The Intertype Photosetter Font Library

Much smaller than the Mergenthaler Library and yet a sizable body of work, this library represent a different medium. The Intertype Photosetter was designed during the 1940s by Intertype Corpoartion in New York in response to the steadfast march of printing, starting in about 1910, from letterpress, relief printing to offset lithography. When it became obvious to Intertype that offset lithography would eventually displace most letterpress printing and accordingly displace the necessity to manufacture lead type, the company redesigned its linecaster to manufacture phototype. They did this by mounting film alphabets into traditional Linotype matrices. The machine was 10 years in development, introduced to market in 1950. The alphabets for this machine were film positive masters, strikingly different from the pencil drawings used for earlier systems. This alphabet collection was given to the museum by Rochester Institute of Technology.

The Photon Font Library

The museum owns the remains of the Photon Library. Photon Corporation, Cambridge, Mass., was the first company to manufacture electronically driven phototypesetting machines. These machines produced type using film masters, which sent light through the masters, creating an image on photosensitive paper. This type was then photographed and eventually printed using offset lithography. Much of this collection was destroyed but the museum has enough examples to show a different medium for making type. Manufacturing phototype completed the marriage of film-based letters and offset lithography, causing a 500-year history of relief printing to come to an end.

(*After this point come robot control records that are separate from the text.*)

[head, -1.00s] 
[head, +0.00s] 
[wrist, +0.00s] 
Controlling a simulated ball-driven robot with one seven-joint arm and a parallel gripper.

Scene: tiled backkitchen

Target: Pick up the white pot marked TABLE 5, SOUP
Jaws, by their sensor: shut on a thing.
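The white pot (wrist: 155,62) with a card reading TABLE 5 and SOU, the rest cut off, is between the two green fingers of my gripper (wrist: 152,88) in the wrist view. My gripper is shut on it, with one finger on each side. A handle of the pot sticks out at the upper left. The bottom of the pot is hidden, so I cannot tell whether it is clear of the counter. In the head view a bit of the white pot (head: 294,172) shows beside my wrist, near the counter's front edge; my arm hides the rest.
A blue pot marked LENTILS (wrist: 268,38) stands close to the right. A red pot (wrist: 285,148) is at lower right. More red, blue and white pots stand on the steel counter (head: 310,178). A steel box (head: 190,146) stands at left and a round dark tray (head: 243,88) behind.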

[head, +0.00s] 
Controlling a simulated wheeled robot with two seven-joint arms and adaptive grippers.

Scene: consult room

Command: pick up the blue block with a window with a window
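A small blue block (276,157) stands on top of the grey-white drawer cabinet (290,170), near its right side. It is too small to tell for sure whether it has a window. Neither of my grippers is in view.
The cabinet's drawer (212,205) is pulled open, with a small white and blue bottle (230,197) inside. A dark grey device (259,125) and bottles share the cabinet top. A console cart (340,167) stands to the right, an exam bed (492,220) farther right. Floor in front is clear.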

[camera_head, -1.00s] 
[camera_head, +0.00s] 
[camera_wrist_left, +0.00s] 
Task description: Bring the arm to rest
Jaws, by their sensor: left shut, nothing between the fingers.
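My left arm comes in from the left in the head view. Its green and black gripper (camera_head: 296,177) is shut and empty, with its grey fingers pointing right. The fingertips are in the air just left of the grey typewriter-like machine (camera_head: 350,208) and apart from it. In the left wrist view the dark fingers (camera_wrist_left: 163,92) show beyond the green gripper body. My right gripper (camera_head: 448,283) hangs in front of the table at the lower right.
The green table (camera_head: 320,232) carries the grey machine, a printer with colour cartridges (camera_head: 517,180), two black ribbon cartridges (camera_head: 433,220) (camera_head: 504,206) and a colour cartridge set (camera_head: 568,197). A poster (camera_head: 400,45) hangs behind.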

The Machinery and Product Library

The museum receives frequent inquiries about companies and or their products; consequently, a special library has been created to answer these questions. The library contains thousands of documents such as product specifications, information, operating manuals and parts lists. Also included in these files are internal documents about the companies to assist researchers in assessing the roles of the various companies in the competitive market.